■ Data for the task:
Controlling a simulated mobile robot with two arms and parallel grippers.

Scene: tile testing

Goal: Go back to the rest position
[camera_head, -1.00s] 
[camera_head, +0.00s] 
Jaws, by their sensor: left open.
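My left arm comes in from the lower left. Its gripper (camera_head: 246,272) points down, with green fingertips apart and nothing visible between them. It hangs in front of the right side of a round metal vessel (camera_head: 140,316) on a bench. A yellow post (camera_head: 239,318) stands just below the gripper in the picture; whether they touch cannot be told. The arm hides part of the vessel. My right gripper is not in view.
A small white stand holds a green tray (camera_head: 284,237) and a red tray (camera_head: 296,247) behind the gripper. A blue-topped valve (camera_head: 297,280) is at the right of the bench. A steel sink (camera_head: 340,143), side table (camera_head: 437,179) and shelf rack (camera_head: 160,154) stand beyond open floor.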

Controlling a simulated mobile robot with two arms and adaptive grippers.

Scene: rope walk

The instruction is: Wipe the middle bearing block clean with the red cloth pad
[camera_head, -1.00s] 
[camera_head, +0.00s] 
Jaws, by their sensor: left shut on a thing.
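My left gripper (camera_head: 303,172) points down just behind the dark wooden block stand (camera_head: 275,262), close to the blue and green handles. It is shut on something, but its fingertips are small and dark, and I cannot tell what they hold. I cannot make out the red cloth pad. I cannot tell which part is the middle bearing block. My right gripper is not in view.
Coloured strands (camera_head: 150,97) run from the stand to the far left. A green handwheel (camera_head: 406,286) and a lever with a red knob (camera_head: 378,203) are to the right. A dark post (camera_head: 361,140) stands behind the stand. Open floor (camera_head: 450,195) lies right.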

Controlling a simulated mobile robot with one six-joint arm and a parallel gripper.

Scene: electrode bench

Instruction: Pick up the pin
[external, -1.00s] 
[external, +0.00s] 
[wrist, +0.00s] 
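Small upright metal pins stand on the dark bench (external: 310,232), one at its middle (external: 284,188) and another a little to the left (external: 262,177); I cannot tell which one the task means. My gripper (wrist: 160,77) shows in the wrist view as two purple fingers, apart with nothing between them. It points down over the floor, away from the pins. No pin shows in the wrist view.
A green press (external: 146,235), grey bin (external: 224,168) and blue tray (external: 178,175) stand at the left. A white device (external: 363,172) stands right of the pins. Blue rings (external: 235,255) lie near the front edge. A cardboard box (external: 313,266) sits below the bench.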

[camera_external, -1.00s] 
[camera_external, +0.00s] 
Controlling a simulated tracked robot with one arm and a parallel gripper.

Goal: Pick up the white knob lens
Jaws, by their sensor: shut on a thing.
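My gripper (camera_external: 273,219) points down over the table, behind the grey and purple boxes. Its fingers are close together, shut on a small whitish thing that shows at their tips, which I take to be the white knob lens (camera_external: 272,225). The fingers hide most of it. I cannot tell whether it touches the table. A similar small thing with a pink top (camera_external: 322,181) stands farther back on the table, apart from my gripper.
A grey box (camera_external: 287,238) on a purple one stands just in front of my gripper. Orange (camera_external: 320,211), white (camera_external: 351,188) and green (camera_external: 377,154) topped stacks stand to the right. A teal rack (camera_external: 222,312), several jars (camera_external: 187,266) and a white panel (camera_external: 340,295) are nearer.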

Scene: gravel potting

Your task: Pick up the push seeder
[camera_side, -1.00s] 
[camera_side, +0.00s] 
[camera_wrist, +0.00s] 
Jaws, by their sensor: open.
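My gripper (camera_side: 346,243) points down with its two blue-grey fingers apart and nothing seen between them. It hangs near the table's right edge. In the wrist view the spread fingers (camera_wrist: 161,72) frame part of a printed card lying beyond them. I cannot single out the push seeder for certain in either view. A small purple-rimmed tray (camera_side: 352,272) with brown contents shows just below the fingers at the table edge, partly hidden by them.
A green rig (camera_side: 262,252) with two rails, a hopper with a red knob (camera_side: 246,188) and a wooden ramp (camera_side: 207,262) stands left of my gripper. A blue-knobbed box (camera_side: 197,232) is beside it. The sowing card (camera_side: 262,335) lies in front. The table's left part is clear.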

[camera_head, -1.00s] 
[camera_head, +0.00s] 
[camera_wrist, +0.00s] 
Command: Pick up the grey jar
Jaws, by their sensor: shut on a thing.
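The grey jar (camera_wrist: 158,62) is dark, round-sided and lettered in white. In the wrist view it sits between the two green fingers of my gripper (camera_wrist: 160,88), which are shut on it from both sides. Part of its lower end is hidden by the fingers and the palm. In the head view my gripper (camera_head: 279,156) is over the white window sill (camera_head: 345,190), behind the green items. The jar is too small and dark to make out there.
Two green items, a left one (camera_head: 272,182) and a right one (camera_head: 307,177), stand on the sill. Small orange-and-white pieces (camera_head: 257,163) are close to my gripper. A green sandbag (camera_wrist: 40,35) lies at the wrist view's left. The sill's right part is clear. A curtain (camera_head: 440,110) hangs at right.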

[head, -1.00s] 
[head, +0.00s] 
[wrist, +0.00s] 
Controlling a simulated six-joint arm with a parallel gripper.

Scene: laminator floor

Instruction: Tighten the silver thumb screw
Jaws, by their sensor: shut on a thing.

■ Exercise: All of the entries need to be reproduced exactly; please write them out.

■ Exercise result:
Controlling a simulated mobile robot with two arms and parallel grippers.

Scene: tile testing

Goal: Go back to the rest position
[camera_head, -1.00s] 
[camera_head, +0.00s] 
Jaws, by their sensor: left open.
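My left arm comes in from the lower left. Its gripper (camera_head: 246,272) points down, with green fingertips apart and nothing visible between them. It hangs in front of the right side of a round metal vessel (camera_head: 140,316) on a bench. A yellow post (camera_head: 239,318) stands just below the gripper in the picture; whether they touch cannot be told. The arm hides part of the vessel. My right gripper is not in view.
A small white stand holds a green tray (camera_head: 284,237) and a red tray (camera_head: 296,247) behind the gripper. A blue-topped valve (camera_head: 297,280) is at the right of the bench. A steel sink (camera_head: 340,143), side table (camera_head: 437,179) and shelf rack (camera_head: 160,154) stand beyond open floor.

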Controlling a simulated mobile robot with two arms and adaptive grippers.

Scene: rope walk

The instruction is: Wipe the middle bearing block clean with the red cloth pad
[camera_head, -1.00s] 
[camera_head, +0.00s] 
Jaws, by their sensor: left shut on a thing.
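My left gripper (camera_head: 303,172) points down just behind the dark wooden block stand (camera_head: 275,262), close to the blue and green handles. It is shut on something, but its fingertips are small and dark, and I cannot tell what they hold. I cannot make out the red cloth pad. I cannot tell which part is the middle bearing block. My right gripper is not in view.
Coloured strands (camera_head: 150,97) run from the stand to the far left. A green handwheel (camera_head: 406,286) and a lever with a red knob (camera_head: 378,203) are to the right. A dark post (camera_head: 361,140) stands behind the stand. Open floor (camera_head: 450,195) lies right.

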Controlling a simulated mobile robot with one six-joint arm and a parallel gripper.

Scene: electrode bench

Instruction: Pick up the pin
[external, -1.00s] 
[external, +0.00s] 
[wrist, +0.00s] 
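Small upright metal pins stand on the dark bench (external: 310,232), one at its middle (external: 284,188) and another a little to the left (external: 262,177); I cannot tell which one the task means. My gripper (wrist: 160,77) shows in the wrist view as two purple fingers, apart with nothing between them. It points down over the floor, away from the pins. No pin shows in the wrist view.
A green press (external: 146,235), grey bin (external: 224,168) and blue tray (external: 178,175) stand at the left. A white device (external: 363,172) stands right of the pins. Blue rings (external: 235,255) lie near the front edge. A cardboard box (external: 313,266) sits below the bench.

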[camera_external, -1.00s] 
[camera_external, +0.00s] 
Controlling a simulated tracked robot with one arm and a parallel gripper.

Goal: Pick up the white knob lens
Jaws, by their sensor: shut on a thing.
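My gripper (camera_external: 273,219) points down over the table, behind the grey and purple boxes. Its fingers are close together, shut on a small whitish thing that shows at their tips, which I take to be the white knob lens (camera_external: 272,225). The fingers hide most of it. I cannot tell whether it touches the table. A similar small thing with a pink top (camera_external: 322,181) stands farther back on the table, apart from my gripper.
A grey box (camera_external: 287,238) on a purple one stands just in front of my gripper. Orange (camera_external: 320,211), white (camera_external: 351,188) and green (camera_external: 377,154) topped stacks stand to the right. A teal rack (camera_external: 222,312), several jars (camera_external: 187,266) and a white panel (camera_external: 340,295) are nearer.

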Scene: gravel potting

Your task: Pick up the push seeder
[camera_side, -1.00s] 
[camera_side, +0.00s] 
[camera_wrist, +0.00s] 
Jaws, by their sensor: open.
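My gripper (camera_side: 346,243) points down with its two blue-grey fingers apart and nothing seen between them. It hangs near the table's right edge. In the wrist view the spread fingers (camera_wrist: 161,72) frame part of a printed card lying beyond them. I cannot single out the push seeder for certain in either view. A small purple-rimmed tray (camera_side: 352,272) with brown contents shows just below the fingers at the table edge, partly hidden by them.
A green rig (camera_side: 262,252) with two rails, a hopper with a red knob (camera_side: 246,188) and a wooden ramp (camera_side: 207,262) stands left of my gripper. A blue-knobbed box (camera_side: 197,232) is beside it. The sowing card (camera_side: 262,335) lies in front. The table's left part is clear.

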[camera_head, -1.00s] 
[camera_head, +0.00s] 
[camera_wrist, +0.00s] 
Command: Pick up the grey jar
Jaws, by their sensor: shut on a thing.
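The grey jar (camera_wrist: 158,62) is dark, round-sided and lettered in white. In the wrist view it sits between the two green fingers of my gripper (camera_wrist: 160,88), which are shut on it from both sides. Part of its lower end is hidden by the fingers and the palm. In the head view my gripper (camera_head: 279,156) is over the white window sill (camera_head: 345,190), behind the green items. The jar is too small and dark to make out there.
Two green items, a left one (camera_head: 272,182) and a right one (camera_head: 307,177), stand on the sill. Small orange-and-white pieces (camera_head: 257,163) are close to my gripper. A green sandbag (camera_wrist: 40,35) lies at the wrist view's left. The sill's right part is clear. A curtain (camera_head: 440,110) hangs at right.

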[head, -1.00s] 
[head, +0.00s] 
[wrist, +0.00s] 
Controlling a simulated six-joint arm with a parallel gripper.

Scene: laminator floor

Instruction: Tighten the silver thumb screw
Jaws, by their sensor: shut on a thing.

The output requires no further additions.